‘Jersey Boys’ film better and worse than Broadway show
Jun 20, 2014, 7:14 AM | Updated: 7:24 am
Except for The Beatles, there was no bigger a pop group during the 1960’s than The Four Seasons. Frankie Valli’s power falsetto powered the band to three #1 songs in a row, and 25 hits all told between 1962 and 1968. Even if you never owned a Four Seasons record, you knew their music. Songs like “Sherry,” “Big Girls Don’t Cry,” and “Walk Like A Man” were inescapable, so much so that even 50 years later, it’s hard to find anyone who doesn’t recognize their distinctive sound.
So it came as no surprise that Broadway in 2005 would eventually pounce on the Four Seasons catalog for one of its jukebox musicals, a la Mamma Mia and Rock of Ages. But the creators of the show “Jersey Boys” had ambitions beyond the jukebox format. They devised a much-heralded four-headed narrative structure – each of the four band members gets to tell his own version of their story. But the real key to the show was its uncanny ability to recreate that seemingly inimitable Four Seasons’ sound live on stage every performance. For much of the show, it felt as if the audience had been transported back in time to an actual Frankie Valli concert, circa 1960 something.
The Broadway show got rave reviews, won four Tony Awards including Best Musical, and is still running strong on the Great White Way eight years later.
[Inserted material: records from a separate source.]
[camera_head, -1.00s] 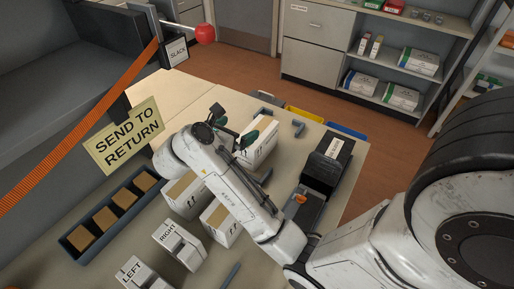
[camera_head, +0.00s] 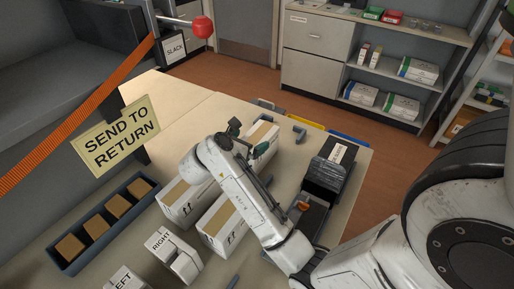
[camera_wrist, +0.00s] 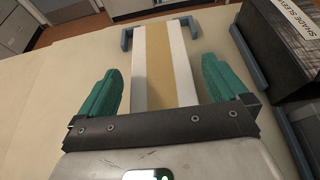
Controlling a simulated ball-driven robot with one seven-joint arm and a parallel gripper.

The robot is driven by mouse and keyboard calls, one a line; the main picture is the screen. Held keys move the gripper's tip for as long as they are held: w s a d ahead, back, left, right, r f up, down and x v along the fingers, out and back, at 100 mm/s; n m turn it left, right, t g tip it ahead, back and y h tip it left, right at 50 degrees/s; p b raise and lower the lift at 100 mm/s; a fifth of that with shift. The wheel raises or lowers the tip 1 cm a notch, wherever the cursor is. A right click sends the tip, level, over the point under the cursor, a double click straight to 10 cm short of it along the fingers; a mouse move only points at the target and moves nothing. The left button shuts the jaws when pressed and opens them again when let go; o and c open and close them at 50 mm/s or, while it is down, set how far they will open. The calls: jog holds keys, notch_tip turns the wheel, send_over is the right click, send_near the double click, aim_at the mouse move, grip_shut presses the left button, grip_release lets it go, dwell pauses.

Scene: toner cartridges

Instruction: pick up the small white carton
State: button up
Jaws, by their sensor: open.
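A white carton with a tan strip along its top lies ahead of my gripper (camera_wrist: 160,72) in the wrist view (camera_wrist: 181,60). In the head view it is the far carton (camera_head: 267,133), partly behind my gripper (camera_head: 240,140). My green fingers are open and spread to either side of the carton's near end, with a gap on both sides. Its near end is hidden by my gripper. I cannot tell how high the fingers are over it. Two similar white cartons (camera_head: 183,207) (camera_head: 226,232) stand nearer; the pictures do not settle which is the small one.
A black box (camera_head: 330,168) stands right of the carton. Grey corner brackets (camera_wrist: 240,50) sit around the carton's spot. A blue-grey tray (camera_head: 65,259) of brown boxes lies at left, near a "SEND TO RETURN" sign (camera_head: 115,136). A "RIGHT" block (camera_head: 172,262) stands in front.

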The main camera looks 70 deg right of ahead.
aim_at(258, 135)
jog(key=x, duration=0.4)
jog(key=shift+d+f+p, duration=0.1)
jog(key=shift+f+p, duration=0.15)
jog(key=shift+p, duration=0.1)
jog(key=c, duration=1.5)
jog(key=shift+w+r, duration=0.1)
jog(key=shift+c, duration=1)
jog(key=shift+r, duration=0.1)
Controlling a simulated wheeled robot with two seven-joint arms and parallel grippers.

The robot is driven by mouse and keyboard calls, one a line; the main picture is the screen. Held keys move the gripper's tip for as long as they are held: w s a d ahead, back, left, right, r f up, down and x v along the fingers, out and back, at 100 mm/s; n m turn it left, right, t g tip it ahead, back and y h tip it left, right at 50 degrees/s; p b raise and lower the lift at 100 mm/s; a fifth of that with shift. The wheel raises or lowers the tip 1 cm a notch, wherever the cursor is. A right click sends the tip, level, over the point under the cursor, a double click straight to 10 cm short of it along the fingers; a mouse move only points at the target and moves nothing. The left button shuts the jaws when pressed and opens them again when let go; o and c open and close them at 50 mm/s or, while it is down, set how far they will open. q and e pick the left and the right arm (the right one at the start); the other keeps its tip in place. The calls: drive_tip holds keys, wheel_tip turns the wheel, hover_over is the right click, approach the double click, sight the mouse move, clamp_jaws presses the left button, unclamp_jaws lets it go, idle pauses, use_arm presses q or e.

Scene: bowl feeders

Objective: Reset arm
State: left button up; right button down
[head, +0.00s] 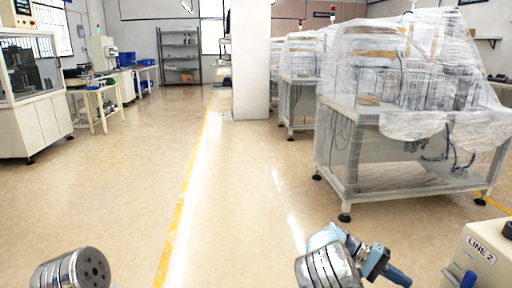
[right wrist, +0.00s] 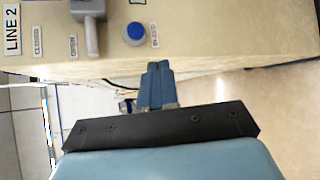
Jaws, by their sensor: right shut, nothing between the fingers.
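My right gripper (head: 398,277) is at the bottom right of the head view, beside a beige control box (head: 473,262) labelled LINE 2. In the right wrist view its blue fingers (right wrist: 154,72) are together with nothing between them. They point at the edge of the same box (right wrist: 190,40), which shows a grey lever switch (right wrist: 91,30) and a blue round button (right wrist: 135,33). I cannot tell whether the fingertips touch the box. Of my left arm only a round metal link shows at the bottom left of the head view; its gripper is out of frame.
A plastic-wrapped machine on a metal frame (head: 345,150) stands at the right, with similar ones behind. A white pillar (head: 250,70) stands at the middle back. A machine cabinet (head: 32,125) and benches line the left. The floor (head: 120,190) between is clear, with a yellow line.

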And now comes the Clint Eastwood-directed movie version of Jersey Boys. In a nutshell, it’s both better and worse than the Broadway show. Let’s start with the good news.
Despite the stage show’s ambitious narrative structure, I found the four different narrators an unnecessary distraction. Rather than providing depth to an otherwise shallow story, it instead force-fed us four shallow stories. “Jersey Boys” the musical was too scatter-shot in its approach to have much dramatic impact.
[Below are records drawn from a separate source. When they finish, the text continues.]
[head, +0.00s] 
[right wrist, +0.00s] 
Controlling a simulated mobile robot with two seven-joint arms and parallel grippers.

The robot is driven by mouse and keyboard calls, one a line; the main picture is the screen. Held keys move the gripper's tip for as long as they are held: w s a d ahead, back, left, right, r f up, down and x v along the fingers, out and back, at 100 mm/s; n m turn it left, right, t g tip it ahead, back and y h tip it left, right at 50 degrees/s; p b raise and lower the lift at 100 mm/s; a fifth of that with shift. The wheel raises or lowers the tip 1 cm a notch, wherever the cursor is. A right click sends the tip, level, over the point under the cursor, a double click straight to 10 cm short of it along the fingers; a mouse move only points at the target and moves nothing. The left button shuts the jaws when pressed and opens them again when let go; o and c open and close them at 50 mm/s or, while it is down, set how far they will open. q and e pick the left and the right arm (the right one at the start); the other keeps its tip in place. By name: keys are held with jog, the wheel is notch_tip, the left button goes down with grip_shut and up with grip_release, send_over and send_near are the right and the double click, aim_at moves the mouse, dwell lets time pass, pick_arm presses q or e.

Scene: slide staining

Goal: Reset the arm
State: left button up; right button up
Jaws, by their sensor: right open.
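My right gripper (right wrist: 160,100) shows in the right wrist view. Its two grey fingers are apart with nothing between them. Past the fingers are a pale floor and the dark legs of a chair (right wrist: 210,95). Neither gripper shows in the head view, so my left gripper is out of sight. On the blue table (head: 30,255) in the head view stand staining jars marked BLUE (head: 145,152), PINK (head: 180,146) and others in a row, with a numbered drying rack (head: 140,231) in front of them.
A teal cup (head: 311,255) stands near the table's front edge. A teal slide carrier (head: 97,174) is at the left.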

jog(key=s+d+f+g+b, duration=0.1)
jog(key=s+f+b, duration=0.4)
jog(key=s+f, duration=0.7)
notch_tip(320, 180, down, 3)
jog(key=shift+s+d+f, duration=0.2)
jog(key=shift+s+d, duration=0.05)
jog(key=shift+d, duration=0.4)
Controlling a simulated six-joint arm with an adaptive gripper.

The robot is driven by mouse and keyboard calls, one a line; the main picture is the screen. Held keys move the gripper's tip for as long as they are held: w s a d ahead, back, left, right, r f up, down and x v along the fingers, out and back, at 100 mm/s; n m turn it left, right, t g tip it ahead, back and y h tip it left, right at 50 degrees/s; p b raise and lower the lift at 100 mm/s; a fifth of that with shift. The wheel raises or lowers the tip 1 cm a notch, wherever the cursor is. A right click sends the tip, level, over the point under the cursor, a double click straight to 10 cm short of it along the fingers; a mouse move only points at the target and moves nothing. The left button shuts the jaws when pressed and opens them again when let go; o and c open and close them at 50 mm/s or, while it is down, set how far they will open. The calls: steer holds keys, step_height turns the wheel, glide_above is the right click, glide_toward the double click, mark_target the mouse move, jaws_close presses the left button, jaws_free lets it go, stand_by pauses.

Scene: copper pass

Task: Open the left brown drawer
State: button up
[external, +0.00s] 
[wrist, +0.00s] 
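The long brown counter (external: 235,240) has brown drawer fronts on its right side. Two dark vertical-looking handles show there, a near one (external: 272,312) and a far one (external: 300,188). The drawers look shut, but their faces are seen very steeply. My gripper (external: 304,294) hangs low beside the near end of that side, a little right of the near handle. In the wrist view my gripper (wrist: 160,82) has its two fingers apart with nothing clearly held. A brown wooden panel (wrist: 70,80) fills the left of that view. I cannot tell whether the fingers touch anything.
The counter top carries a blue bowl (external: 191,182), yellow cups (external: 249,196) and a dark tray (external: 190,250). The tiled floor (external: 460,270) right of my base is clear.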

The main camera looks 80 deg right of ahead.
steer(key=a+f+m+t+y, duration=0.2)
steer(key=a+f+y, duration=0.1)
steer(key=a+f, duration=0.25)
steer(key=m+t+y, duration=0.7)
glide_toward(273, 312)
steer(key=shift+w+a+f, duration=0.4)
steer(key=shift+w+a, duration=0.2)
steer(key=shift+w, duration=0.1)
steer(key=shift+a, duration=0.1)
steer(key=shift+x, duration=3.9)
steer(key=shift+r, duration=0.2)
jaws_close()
This approach works much better in the movie version. Perhaps because movies so often play with narrative disruption, the changing point-of-view narrations seem far less jarring and artificial than on stage. And by significantly trimming the number of musical numbers, the movie has more time to dramatize the band members’ back-stage lives. Eastwood, for instance, seems more interested in their Jersey backgrounds – their juvenile delinquencies, their Mob connections – than the stage show ever does.
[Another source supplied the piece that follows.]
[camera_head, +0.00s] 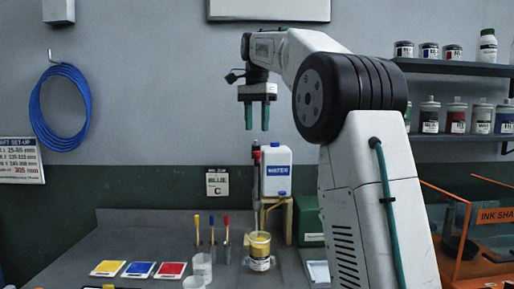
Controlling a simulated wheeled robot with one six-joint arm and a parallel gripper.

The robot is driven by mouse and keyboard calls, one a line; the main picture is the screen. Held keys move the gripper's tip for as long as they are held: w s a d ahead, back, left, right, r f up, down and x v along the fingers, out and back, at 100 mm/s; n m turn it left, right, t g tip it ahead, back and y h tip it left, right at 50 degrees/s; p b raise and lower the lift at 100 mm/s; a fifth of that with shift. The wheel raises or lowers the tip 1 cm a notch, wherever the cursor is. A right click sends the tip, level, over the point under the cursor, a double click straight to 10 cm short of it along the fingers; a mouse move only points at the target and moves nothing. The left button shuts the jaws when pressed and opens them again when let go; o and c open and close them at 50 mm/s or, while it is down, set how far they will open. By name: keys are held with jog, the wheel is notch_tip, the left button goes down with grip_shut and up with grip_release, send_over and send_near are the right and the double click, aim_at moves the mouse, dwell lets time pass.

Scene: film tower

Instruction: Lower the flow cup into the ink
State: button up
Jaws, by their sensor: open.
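My gripper (257,117) hangs from the raised arm, fingers pointing down. Its two teal fingers are apart, with nothing between them. A can with yellow ink (259,262) and a pale label stands on the bench, well below my gripper. A thin upright tool with a red top (256,155) rises behind or from the can; I cannot tell which. I cannot clearly make out the flow cup; two small translucent cups (202,266) stand left of the can. The ink surface is too small to read.
A white water jug (276,170) stands behind the can. Yellow, blue and red cards (139,269) lie left, near several colour-tipped tools (212,228). An orange-framed ink shaker (480,225) and shelves of bottles (457,116) are at right. Bench space (150,225) at left is bare.

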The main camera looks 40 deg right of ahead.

But where Eastwood fails to deliver is in the musical numbers, which are the raison d’etre of the Broadway show. To his credit, Eastwood does cast the same, Tony-award winning actor who played Frankie Valli on stage (John Lloyd Young) and he does, more or less, recreate a striking approximation of the real Four Seasons singing sound.
But his filming of the musical performances is so flat and perfunctory that they’re robbed of their joy and dynamism. Instead of jaw-dropping as they are in the show, these song-recreations come off as slack-jawed. The cast sounds fine but the visuals are so staid they add nothing, and in fact, often seem to detract from the amazing voices.
“Jersey Boys” the movie improves on the weakest aspect of the stage show, the dramatic story-telling, but flattens the show’s strongest suit, the spot-on mimicry of the Four Seasons’ concert performances. To some, that may be a fair trade-off. But to fans of the original “Jersey Boys” and The Four Seasons, it’s missing the point. It should always be about the music.